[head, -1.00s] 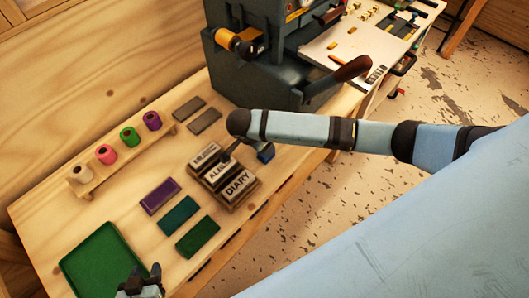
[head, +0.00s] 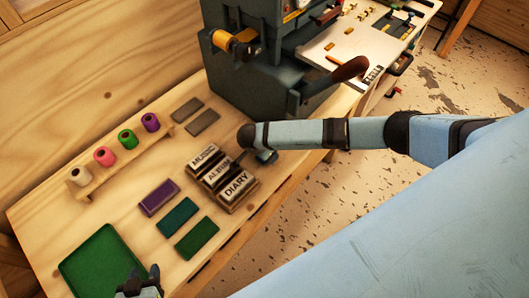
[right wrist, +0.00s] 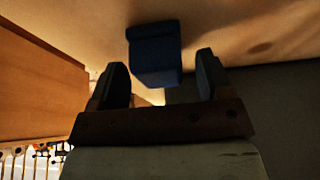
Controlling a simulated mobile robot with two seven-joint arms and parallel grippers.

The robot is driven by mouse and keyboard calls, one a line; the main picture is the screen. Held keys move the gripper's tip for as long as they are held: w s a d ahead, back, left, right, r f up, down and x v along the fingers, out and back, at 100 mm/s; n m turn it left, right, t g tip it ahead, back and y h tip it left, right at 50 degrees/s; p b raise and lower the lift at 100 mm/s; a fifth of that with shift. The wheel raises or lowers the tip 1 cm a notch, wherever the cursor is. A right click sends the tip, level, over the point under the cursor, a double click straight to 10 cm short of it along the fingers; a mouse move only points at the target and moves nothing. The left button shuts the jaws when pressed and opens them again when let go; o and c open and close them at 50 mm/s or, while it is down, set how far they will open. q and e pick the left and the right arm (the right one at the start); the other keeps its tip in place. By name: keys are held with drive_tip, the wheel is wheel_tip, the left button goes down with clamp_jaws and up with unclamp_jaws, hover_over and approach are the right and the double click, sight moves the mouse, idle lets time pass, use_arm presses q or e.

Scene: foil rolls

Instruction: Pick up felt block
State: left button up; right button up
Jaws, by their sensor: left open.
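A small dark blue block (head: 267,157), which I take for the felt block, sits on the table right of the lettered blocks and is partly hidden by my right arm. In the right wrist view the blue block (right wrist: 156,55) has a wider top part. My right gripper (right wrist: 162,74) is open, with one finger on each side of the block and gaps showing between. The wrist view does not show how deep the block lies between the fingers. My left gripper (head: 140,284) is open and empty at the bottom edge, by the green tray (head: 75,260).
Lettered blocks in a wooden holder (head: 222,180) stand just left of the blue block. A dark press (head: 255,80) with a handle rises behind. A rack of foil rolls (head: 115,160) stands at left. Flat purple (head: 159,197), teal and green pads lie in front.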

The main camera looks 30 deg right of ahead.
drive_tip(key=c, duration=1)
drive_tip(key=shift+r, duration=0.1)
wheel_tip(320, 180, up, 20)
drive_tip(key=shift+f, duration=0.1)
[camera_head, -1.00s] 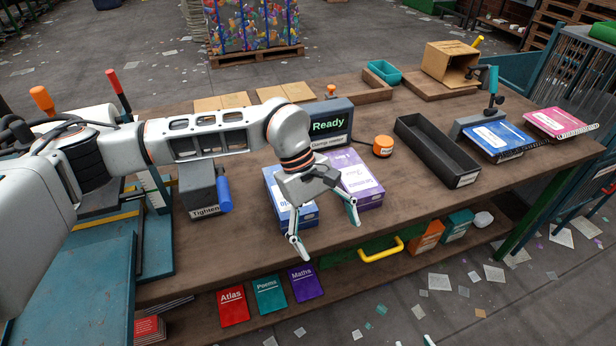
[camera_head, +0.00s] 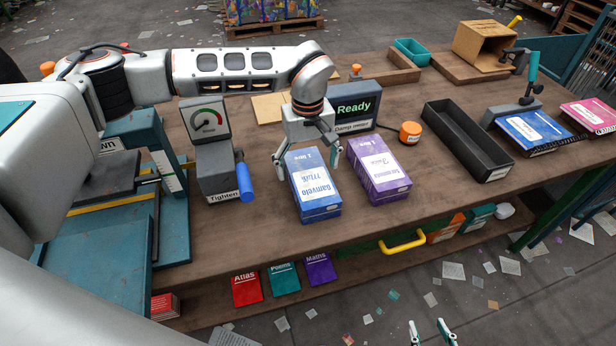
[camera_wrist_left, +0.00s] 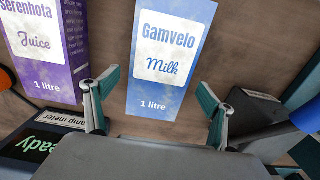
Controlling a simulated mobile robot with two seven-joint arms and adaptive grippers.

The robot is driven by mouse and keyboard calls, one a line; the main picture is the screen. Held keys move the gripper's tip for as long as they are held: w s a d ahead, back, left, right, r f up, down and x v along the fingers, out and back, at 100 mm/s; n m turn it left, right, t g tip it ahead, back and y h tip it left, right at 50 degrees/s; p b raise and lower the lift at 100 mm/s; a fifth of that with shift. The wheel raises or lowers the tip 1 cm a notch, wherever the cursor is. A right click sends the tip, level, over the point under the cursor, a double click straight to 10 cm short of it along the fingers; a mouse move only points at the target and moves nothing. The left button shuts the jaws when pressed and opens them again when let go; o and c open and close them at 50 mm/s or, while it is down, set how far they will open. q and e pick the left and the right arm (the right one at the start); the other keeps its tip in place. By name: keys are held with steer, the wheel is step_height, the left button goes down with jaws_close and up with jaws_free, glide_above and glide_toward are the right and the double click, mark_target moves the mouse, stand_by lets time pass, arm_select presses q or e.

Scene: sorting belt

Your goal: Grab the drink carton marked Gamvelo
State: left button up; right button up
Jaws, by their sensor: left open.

# WRITTEN PROBLEM:
Copy each line of the listing that holds the word "simulated".

# TASK SOLUTION:
Controlling a simulated mobile robot with two seven-joint arms and parallel grippers.
Controlling a simulated mobile robot with two seven-joint arms and adaptive grippers.

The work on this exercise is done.